▶ [YOUR OBJECTIVE]:
Copy each line below that contains "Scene".
BEGIN DATA LINES
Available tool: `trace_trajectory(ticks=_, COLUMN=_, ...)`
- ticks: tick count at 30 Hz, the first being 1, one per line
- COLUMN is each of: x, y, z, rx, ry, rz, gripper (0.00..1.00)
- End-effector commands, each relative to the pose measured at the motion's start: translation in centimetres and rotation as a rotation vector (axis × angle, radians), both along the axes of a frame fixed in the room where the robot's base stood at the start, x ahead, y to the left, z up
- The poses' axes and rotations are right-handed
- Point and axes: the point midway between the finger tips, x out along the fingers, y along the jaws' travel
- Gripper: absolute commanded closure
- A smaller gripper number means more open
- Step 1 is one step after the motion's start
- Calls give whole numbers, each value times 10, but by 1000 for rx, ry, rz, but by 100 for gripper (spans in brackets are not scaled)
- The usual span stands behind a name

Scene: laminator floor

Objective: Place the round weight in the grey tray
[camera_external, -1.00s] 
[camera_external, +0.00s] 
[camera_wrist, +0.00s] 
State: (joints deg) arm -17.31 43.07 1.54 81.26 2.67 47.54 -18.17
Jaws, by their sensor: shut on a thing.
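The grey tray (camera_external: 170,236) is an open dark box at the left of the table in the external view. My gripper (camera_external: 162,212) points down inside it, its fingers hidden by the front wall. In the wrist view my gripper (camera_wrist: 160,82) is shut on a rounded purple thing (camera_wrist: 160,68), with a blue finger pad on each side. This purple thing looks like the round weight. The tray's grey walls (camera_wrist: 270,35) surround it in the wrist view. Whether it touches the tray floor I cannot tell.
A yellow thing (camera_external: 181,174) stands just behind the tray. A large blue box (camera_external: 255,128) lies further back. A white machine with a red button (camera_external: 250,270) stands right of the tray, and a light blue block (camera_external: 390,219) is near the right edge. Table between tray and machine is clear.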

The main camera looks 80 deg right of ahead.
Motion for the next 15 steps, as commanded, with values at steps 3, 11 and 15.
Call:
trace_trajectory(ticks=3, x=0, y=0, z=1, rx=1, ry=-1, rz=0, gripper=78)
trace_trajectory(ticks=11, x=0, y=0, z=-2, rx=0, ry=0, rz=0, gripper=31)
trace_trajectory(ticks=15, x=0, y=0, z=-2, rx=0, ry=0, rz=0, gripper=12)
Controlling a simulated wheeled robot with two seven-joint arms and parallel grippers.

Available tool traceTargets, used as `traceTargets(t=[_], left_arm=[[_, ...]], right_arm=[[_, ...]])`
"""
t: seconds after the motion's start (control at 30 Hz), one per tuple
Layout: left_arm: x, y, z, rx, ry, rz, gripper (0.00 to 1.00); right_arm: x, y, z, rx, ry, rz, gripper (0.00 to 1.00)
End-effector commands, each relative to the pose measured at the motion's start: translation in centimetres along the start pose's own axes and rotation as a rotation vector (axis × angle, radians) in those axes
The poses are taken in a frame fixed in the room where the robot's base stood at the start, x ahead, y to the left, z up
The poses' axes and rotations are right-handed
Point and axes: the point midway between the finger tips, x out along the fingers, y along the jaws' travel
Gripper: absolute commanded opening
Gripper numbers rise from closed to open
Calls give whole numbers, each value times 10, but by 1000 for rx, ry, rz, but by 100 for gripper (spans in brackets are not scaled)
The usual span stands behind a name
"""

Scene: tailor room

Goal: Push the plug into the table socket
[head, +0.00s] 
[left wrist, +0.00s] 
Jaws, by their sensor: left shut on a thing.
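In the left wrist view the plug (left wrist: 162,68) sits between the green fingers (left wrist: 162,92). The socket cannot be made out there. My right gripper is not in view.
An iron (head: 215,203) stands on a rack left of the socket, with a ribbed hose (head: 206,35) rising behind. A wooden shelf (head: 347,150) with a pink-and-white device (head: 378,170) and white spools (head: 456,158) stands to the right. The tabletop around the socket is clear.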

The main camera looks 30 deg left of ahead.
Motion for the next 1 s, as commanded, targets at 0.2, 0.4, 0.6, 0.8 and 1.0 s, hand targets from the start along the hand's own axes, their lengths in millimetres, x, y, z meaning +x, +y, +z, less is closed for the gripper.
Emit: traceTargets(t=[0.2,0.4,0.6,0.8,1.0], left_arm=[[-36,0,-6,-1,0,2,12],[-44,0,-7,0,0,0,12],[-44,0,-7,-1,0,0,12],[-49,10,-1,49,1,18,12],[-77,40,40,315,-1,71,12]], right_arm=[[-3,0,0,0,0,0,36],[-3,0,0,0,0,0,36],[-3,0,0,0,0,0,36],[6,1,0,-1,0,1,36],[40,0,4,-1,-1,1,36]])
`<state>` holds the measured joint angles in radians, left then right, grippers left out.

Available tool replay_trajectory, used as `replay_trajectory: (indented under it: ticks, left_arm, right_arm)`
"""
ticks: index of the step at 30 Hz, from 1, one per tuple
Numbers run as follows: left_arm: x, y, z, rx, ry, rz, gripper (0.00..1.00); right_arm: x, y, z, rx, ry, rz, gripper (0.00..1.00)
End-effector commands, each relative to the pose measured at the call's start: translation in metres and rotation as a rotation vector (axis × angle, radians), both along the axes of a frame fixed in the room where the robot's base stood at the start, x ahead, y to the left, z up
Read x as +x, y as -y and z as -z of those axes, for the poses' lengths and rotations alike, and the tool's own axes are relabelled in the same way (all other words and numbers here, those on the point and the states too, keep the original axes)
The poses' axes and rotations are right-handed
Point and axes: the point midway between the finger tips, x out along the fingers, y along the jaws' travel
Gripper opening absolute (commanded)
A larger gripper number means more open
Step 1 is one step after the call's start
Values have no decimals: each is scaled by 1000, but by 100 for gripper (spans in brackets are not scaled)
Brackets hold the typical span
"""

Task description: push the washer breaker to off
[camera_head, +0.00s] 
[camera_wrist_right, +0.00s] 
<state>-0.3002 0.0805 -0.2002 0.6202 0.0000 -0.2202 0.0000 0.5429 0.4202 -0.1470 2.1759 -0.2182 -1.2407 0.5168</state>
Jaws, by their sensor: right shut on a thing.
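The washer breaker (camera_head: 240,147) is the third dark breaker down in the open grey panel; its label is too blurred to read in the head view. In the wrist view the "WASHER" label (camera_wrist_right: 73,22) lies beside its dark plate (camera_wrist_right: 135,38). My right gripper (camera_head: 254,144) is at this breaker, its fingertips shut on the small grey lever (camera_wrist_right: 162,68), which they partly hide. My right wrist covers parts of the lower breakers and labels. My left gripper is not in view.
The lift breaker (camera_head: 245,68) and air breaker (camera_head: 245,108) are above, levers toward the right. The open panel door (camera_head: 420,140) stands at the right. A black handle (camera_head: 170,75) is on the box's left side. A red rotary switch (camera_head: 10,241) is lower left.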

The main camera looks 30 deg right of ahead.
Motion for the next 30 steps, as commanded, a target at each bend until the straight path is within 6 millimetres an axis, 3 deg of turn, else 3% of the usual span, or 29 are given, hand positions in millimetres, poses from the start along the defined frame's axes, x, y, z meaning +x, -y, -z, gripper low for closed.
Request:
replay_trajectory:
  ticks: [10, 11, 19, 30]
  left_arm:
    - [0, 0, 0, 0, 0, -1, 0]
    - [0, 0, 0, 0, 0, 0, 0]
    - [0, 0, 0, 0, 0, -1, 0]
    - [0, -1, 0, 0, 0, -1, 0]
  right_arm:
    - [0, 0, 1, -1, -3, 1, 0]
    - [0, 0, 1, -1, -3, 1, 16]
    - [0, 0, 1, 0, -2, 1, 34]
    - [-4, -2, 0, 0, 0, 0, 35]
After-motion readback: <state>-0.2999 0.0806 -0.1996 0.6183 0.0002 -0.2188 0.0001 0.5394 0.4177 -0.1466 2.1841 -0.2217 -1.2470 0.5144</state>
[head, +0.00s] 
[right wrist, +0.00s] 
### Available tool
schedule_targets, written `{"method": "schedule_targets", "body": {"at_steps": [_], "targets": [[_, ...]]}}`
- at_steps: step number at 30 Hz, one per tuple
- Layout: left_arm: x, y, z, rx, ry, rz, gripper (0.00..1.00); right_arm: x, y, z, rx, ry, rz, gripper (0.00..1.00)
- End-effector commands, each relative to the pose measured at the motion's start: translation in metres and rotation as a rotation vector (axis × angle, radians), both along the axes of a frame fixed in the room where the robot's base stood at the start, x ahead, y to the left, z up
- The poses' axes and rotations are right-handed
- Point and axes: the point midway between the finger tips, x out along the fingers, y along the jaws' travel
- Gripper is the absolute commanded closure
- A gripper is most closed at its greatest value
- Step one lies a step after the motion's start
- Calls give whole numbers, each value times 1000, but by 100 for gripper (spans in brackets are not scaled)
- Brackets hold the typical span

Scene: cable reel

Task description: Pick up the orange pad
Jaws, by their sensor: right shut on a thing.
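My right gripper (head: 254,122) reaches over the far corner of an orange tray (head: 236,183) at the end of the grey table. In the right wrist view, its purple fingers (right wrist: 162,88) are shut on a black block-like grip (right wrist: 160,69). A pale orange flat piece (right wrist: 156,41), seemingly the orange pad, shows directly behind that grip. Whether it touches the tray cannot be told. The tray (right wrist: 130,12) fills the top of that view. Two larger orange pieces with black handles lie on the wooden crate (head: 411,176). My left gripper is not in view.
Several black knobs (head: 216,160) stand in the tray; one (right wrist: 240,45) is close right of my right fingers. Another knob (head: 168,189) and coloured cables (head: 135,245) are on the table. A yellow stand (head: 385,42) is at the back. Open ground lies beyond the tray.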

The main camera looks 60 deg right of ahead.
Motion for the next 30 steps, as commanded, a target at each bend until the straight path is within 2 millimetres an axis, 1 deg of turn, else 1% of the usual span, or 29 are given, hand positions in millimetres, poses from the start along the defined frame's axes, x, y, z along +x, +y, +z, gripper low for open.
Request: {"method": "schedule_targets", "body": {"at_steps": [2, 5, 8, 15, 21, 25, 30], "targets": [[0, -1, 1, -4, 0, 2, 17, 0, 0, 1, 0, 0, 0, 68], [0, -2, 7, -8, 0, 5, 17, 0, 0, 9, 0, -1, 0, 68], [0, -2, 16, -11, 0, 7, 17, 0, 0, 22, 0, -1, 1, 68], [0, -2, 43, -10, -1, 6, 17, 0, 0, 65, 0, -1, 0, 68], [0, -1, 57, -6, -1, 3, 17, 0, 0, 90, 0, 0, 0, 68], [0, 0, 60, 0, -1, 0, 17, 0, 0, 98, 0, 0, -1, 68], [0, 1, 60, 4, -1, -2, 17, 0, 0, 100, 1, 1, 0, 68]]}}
END DATA LINES
▶ [REPLY TO THE EXERCISE]:
Scene: laminator floor
Scene: tailor room
Scene: cable reel

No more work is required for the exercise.